Sempre que o assunto for neolinguagem, pode apostar, a pessoa do “não usem ‘x’ ou arroba porque…[insira algum senso-comum ou uma catástrofe social]!”, estará lá. E antes de pautar os motivos que nos levou a delimitar a neolinguagem dessa forma e à noção de que algumas são melhores e mais acessíveis do que outras, e como isso se trata de um vício normativo, um argumento muito fraco, e prejudicial para o próprio debate da neolinguagem e dos neopronomes, vamos fazer um tour pelos usos e desusos do “x”.
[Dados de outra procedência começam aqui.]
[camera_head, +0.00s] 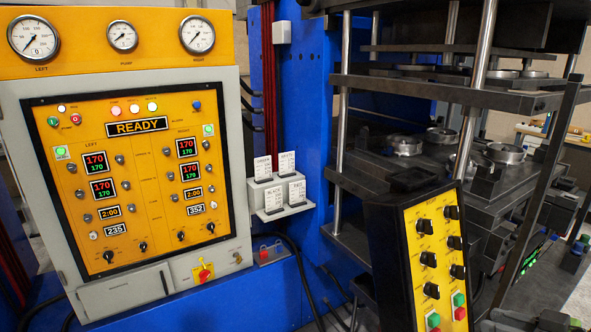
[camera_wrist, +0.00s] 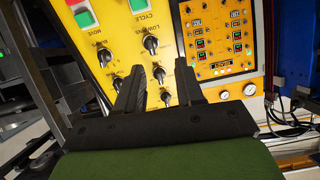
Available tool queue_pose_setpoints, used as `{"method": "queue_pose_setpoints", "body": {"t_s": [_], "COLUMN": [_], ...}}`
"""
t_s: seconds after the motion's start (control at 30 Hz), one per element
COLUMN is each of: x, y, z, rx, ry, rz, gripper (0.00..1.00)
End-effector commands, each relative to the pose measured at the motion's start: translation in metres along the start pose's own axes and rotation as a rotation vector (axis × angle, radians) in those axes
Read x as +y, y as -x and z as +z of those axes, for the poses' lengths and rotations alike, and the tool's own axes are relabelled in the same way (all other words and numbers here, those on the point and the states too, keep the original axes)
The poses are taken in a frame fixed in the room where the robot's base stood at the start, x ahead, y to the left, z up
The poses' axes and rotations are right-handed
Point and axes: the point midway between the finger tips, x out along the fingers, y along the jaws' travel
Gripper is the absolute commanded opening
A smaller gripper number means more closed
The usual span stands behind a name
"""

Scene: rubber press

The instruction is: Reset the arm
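My gripper (camera_wrist: 160,84) shows in the wrist view, with its two dark fingers apart and nothing between them. The fingers point toward a yellow press control pendant (camera_wrist: 108,38) with black knobs and green and red buttons, seen upside down. I cannot tell whether the fingers touch it. There the yellow pendant (camera_head: 437,262) stands at the lower right, in front of the press.
The main control panel (camera_head: 145,165) with a READY display stands at the left, below several gauges. A small shelf (camera_head: 283,211) with labelled cards is on the blue frame. The press platens (camera_head: 440,180), bearing metal moulds, fill the right. A cable (camera_head: 300,265) hangs below the shelf.

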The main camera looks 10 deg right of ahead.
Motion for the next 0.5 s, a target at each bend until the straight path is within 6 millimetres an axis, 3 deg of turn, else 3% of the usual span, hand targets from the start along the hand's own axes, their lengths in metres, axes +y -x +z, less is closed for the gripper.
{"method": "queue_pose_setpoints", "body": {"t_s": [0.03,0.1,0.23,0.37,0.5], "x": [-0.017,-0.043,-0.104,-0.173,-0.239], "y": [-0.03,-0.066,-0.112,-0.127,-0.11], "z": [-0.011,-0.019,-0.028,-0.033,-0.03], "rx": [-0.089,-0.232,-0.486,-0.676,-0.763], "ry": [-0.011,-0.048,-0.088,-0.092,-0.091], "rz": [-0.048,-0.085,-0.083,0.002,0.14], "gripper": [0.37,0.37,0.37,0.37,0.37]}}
O uso da desinência “x” remonta desde os tempos antes de cristo já em línguas proto-indo-européias e semíticas, como o pré-grego e o fenício. À exemplos palavras como ‘látex’, ‘falx’, ‘clímax’, ‘tóxico’, ‘meninx’, ‘séptunx’ e ‘manx’ - não, não é de “mana” (risos). Segundo o dicionário Dicio “o ‘x’ se originou de uma letra utilizada pelos antigos povos semitas, que viveram na Síria e na Palestina. Semitas chamavam sua letra de ‘samekh’, que significava ‘peixe’. O desenho da letra era a adaptação de um hieróglifo, que representava um peixe. Mais tarde, os povos gregos adotaram a letra em seu alfabeto, e utilizaram-na para representar o som ‘qui’. Os povos romanos também utilizaram a letra ‘x’ para representar o som ‘qui’, mas modificaram ligeiramente seu desenho”.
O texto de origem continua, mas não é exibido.